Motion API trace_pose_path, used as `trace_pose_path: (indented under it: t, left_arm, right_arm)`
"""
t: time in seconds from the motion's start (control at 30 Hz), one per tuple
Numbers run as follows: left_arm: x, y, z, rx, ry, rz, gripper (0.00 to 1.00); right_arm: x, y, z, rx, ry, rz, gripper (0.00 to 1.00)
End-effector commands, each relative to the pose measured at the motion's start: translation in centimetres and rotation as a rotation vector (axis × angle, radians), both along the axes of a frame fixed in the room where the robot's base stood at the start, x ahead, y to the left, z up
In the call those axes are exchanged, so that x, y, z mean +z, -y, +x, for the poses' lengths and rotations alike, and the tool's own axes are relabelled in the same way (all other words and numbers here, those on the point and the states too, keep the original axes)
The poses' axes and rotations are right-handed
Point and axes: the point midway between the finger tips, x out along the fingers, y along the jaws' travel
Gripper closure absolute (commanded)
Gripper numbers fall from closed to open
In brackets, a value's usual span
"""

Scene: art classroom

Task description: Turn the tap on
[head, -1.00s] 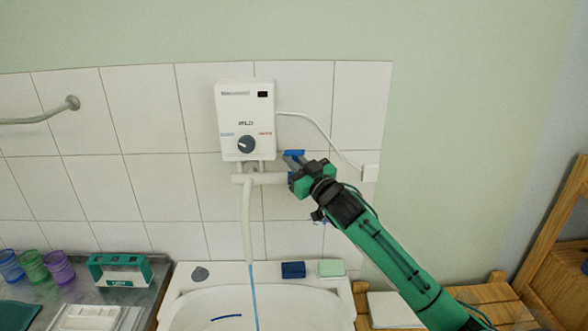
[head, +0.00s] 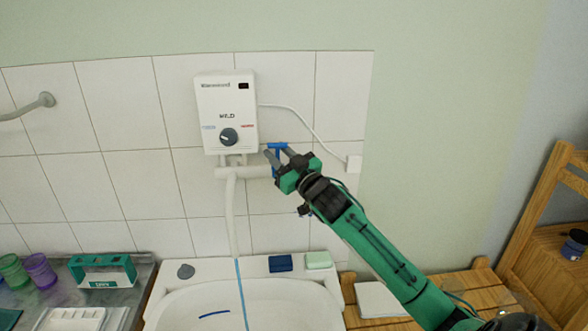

┄┄┄┄┄┄

Which lines hold the string "start"? List them all.

◆ Complete output ◆
t: time in seconds from the motion's start (control at 30 Hz), one per tuple
End-effector commands, each relative to the pose measured at the motion's start: translation in centimetres and rotation as a rotation vector (axis × angle, radians), both along the axes of a frame fixed in the room where the robot's base stood at the start, x ahead, y to the left, z up

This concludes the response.